The proposal — called Operation Sentinel — relies on integrating layers of technologies, some that are still being perfected. It calls for photographing, and scanning the license plates of, cars and trucks at all bridges and tunnels and using sensors to detect the presence of radioactivity.

Data on each vehicle — its time-stamped image, license plate imprint and radiological signature — would be sent to a command center in Lower Manhattan, where it would be indexed and stored for at least a month as part of a broad security plan that emphasizes protecting the city’s financial district, the spokesman, Paul J. Browne, says. According to the New York Times, if it were not linked to a suspicious vehicle or a law enforcement investigation, it would be eliminated, he says.

“Our main objective would be to, through intelligence, find out about a plot before it ever got to a stage where a nuclear device or a dirty bomb was coming our way,” Browne says. “This provides for our defense after a plot has already been launched and a device is on its way.”

The proposal is one element of a 36-page plan for security, mainly focused on the site of ground zero, that Police Commissioner Raymond W. Kelly and his counterterrorism bureau commanders have shared with the director of the Port Authority of New York and New Jersey.

For months, Kelly and his command staff have been urging the creation of a London-style surveillance system for the financial district that relies on license plate readers, movable roadblocks and 3,000 public and private security cameras below Canal Street, all linked to a coordination center at 55 Broadway. Known as the Lower Manhattan Security Initiative, the center is to open in September.

At the same time, a federal Securing the Cities program is going forward: The police are creating links with law enforcement agencies within a 50-mile radius around the city. That plan includes outfitting officers with radiation detectors to stop a nuclear or radiological threat as far from the target as possible.

Operation Sentinel would combine strategies from the security initiative and Securing the Cities and use them at choke points into Manhattan.

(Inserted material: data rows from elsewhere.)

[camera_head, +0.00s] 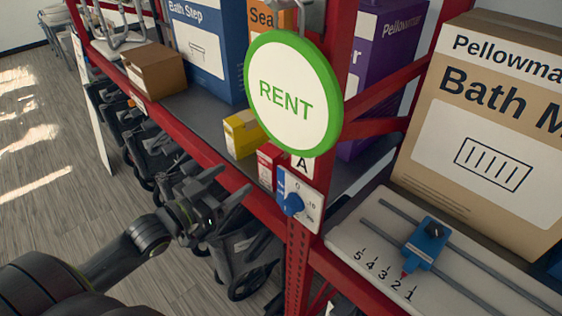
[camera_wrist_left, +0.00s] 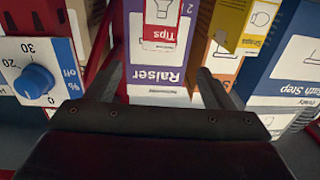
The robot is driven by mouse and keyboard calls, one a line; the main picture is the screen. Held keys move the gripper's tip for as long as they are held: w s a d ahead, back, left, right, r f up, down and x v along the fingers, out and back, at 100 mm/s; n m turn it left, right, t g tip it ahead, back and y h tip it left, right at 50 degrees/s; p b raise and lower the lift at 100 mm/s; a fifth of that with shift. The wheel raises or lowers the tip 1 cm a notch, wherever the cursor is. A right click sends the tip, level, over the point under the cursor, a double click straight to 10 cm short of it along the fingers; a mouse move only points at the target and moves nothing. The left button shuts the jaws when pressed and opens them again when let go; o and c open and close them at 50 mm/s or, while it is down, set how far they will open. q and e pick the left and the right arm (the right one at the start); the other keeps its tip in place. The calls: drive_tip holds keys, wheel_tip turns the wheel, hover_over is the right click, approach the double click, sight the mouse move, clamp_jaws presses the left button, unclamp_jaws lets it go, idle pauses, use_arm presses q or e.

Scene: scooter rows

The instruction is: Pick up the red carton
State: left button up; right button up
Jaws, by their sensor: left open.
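The red carton (camera_head: 268,165) stands on the grey shelf behind the front red rail, partly hidden by the post's signs. It also shows in the left wrist view as a small red and white box marked "Tips" (camera_wrist_left: 166,24), near the top middle. My left gripper (camera_head: 232,183) is open and empty, in front of the shelf and to the left of the carton. In the left wrist view its fingers (camera_wrist_left: 159,74) are spread, with the carton beyond and between their directions. The fingers look apart from it. My right gripper is not in view.
A yellow carton (camera_head: 242,134) stands just left of the red one. A red post (camera_head: 298,262) with a blue dial (camera_head: 292,204) and round RENT sign (camera_head: 293,93) is close on the right. Large boxes, one blue (camera_head: 207,50), stand behind. Folded scooters (camera_head: 150,150) fill the space below.

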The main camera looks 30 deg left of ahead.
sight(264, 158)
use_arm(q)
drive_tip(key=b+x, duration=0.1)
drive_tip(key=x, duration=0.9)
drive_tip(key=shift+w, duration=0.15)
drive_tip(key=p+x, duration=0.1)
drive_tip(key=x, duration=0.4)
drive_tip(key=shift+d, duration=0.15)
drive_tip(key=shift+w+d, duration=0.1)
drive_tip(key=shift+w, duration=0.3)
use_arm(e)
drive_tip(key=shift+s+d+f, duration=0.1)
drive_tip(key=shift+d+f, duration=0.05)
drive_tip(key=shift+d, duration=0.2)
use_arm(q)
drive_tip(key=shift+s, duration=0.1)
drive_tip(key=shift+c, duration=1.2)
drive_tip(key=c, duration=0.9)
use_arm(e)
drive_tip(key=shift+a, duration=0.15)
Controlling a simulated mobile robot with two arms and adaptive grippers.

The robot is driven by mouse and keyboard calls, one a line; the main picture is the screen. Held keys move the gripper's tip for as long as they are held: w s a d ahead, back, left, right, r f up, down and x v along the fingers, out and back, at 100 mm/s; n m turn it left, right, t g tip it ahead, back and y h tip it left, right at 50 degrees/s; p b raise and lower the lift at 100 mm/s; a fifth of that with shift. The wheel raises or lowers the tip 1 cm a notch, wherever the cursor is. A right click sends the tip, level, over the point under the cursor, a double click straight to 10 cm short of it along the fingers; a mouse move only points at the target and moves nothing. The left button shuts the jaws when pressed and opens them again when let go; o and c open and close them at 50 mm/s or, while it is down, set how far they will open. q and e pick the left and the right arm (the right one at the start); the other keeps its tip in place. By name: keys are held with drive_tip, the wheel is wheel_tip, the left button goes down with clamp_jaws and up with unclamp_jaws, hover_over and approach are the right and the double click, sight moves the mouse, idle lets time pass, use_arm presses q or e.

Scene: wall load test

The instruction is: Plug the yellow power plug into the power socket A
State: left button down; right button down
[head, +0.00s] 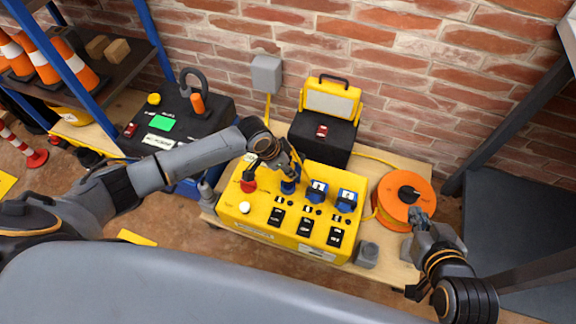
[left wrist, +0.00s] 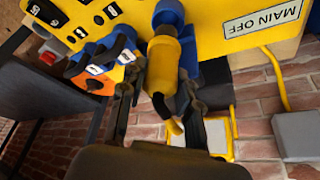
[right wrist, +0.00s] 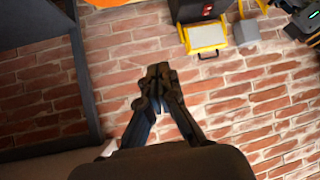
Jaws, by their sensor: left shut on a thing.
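My left gripper (head: 286,168) reaches over the yellow power panel (head: 262,212) and is shut on the yellow power plug (left wrist: 163,62). In the left wrist view the plug's front end meets a blue socket (left wrist: 168,14); how deep it sits I cannot tell. In the head view this is the leftmost blue socket (head: 289,187), partly hidden by the gripper. Two more blue sockets with lids, one in the middle (head: 317,192) and one on the right (head: 346,200), stand beside it. My right gripper (head: 420,217) is empty, its fingers together, near the orange reel.
An orange cable reel (head: 402,196) lies on the wooden table right of the panel. A black and yellow case (head: 325,125) stands behind the panel. A red knob (head: 248,185) is on the panel's left. A grey wall box (head: 267,74) is on the brick wall.

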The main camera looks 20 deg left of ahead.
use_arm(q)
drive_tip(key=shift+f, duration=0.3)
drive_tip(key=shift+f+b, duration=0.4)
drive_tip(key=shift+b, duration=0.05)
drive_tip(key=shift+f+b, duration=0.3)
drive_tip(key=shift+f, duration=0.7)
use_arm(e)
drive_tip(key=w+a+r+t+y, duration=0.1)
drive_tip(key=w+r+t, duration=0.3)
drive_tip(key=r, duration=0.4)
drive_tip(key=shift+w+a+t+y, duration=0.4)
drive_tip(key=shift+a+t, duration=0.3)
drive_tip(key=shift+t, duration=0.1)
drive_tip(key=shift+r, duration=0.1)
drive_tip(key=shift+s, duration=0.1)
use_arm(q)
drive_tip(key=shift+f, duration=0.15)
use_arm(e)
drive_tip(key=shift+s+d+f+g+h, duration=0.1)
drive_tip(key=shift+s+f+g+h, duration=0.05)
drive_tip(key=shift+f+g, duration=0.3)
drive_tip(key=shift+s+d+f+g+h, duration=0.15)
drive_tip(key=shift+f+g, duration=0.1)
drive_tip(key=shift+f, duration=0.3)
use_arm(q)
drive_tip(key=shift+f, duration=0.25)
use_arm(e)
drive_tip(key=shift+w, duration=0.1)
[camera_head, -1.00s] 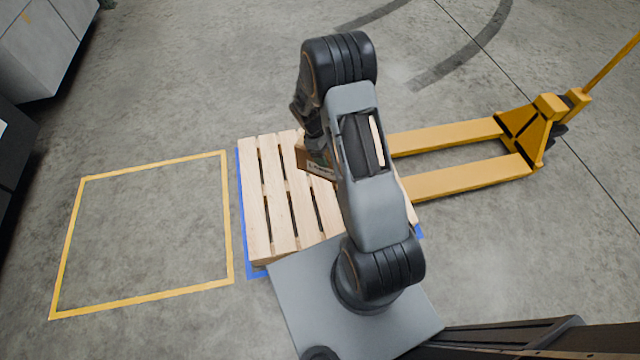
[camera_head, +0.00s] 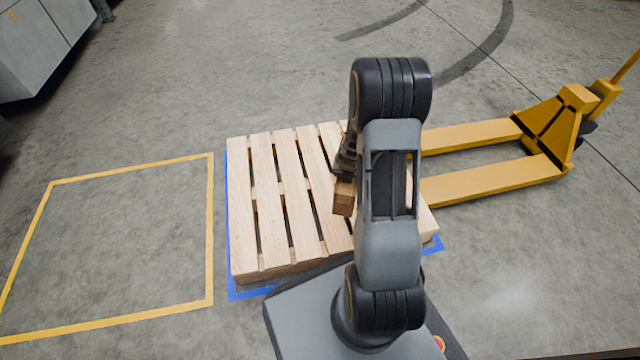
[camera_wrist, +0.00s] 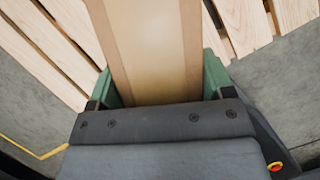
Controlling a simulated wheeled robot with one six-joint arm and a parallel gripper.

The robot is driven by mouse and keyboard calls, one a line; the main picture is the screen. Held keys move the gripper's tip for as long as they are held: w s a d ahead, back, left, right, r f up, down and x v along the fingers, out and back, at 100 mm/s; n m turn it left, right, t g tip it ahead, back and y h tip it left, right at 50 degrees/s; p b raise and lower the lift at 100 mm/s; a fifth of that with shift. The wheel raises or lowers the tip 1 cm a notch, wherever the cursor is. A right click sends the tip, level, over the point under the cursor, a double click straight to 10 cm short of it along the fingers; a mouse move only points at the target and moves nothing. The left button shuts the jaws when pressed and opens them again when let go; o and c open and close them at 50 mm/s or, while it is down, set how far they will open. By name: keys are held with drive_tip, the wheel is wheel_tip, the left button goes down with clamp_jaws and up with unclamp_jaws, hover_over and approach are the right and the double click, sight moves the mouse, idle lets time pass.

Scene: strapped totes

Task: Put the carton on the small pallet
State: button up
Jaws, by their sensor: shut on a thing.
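A brown carton (camera_head: 344,197) shows in the head view beside my arm, over the small pallet; most of it is hidden behind the arm. The wrist view shows the carton (camera_wrist: 155,50) between the green fingers of my gripper (camera_wrist: 158,85), which is shut on it. The small pallet (camera_head: 268,200) is of pale wooden slats, lying inside a blue floor outline. Its slats also show on both sides of the carton in the wrist view (camera_wrist: 55,50). I cannot tell whether the carton touches the slats.
A yellow pallet jack (camera_head: 490,180) stands right of the pallet, its forks pointing at it. An empty yellow floor outline (camera_head: 212,230) lies to the left. Grey cabinets (camera_head: 40,45) stand at the far left. The left part of the pallet is bare.

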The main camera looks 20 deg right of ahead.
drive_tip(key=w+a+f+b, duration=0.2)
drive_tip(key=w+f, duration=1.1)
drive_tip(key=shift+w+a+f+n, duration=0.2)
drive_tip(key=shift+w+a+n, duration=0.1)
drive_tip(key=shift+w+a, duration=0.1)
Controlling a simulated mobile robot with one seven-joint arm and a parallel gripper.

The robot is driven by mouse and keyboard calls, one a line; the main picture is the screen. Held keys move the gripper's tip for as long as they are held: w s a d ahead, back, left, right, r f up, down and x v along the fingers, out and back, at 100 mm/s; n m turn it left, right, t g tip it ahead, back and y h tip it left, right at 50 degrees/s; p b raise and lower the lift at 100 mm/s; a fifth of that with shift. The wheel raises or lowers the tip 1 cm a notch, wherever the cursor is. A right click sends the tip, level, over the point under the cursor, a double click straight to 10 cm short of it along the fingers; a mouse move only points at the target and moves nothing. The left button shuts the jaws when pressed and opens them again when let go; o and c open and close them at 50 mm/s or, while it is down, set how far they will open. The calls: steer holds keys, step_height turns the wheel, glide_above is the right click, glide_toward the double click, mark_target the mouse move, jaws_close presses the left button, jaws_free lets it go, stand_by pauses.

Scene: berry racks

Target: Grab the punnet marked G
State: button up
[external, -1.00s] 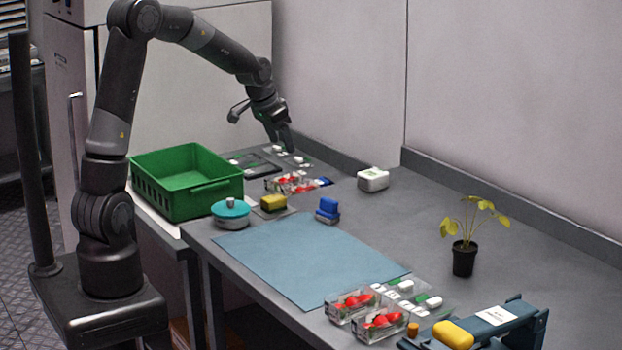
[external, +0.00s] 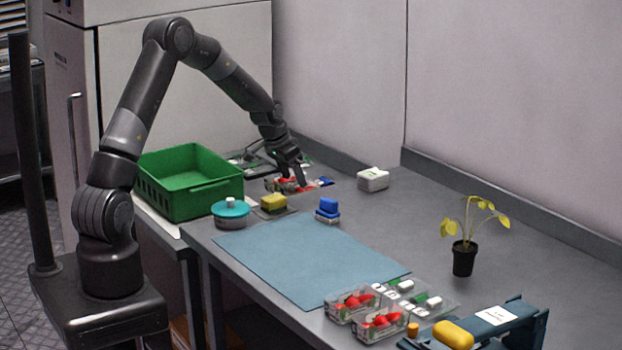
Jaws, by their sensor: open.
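My gripper (external: 292,180) is open and low over the far group of punnets, pointing down. A clear punnet with red berries (external: 279,184) sits right at its fingers; I cannot tell whether they touch it. My gripper and arm hide part of this group. Two more clear punnets of red berries, a left one (external: 350,303) and a right one (external: 379,322), stand at the front of the table with white-and-green labelled packs behind them. The letters on the punnets are too small to read, so I cannot tell which is marked G.
A green crate (external: 185,207) stands left of the far punnets. A teal pot (external: 230,213), a yellow sponge (external: 274,203), a blue block (external: 327,208) and a white box (external: 373,179) are nearby. A blue mat (external: 310,258) lies clear. A potted plant (external: 463,259) stands right.

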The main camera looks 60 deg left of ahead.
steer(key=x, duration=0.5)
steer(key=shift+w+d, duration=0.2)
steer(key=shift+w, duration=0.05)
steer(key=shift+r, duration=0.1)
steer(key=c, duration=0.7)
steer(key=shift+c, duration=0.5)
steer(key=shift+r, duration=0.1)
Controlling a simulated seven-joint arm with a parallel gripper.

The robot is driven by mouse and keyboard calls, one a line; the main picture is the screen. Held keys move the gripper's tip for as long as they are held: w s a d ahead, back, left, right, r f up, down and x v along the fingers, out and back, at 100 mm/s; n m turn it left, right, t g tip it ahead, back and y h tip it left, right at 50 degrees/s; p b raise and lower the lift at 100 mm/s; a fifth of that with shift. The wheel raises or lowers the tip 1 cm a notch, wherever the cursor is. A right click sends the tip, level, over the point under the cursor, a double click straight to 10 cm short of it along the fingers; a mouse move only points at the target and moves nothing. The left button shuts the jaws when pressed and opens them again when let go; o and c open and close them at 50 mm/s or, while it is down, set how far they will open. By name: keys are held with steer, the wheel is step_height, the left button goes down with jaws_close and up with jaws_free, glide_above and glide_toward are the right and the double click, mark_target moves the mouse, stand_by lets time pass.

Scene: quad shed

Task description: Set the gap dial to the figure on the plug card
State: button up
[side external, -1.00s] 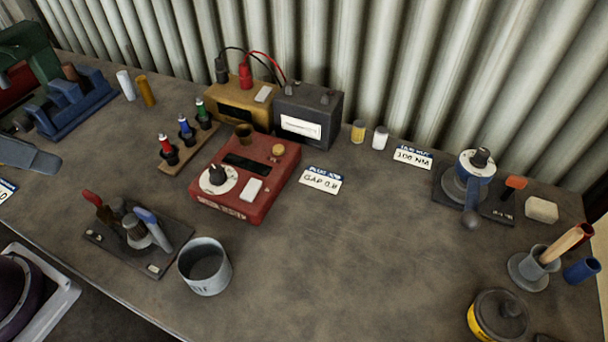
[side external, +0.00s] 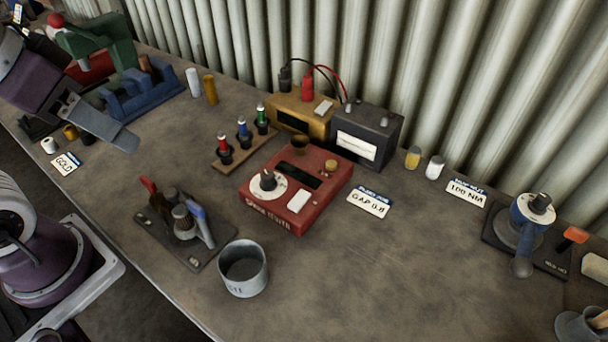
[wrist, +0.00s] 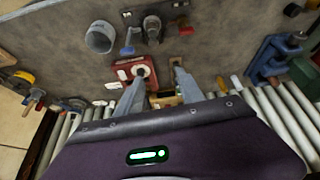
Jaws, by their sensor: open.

Browne could not say when the program would be completed, though the Lower Manhattan initiative is expected to be in place by 2010. “This is just a planning document,” he says of the proposal. “It’s a vision of how it will work if all the components come together.”

According to the New York Times, he said he could not predict what the city’s law enforcement leaders would do after the Bloomberg administration leaves at the end of 2009. But he said that Kelly was concerned that a more robust security system be in place before the World Trade Center area opens for business again.

“The importance of protecting the nation’s financial center will remain,” Browne says. “And the ability to protect an urban center from a dirty bomb or a nuclear device will also remain.”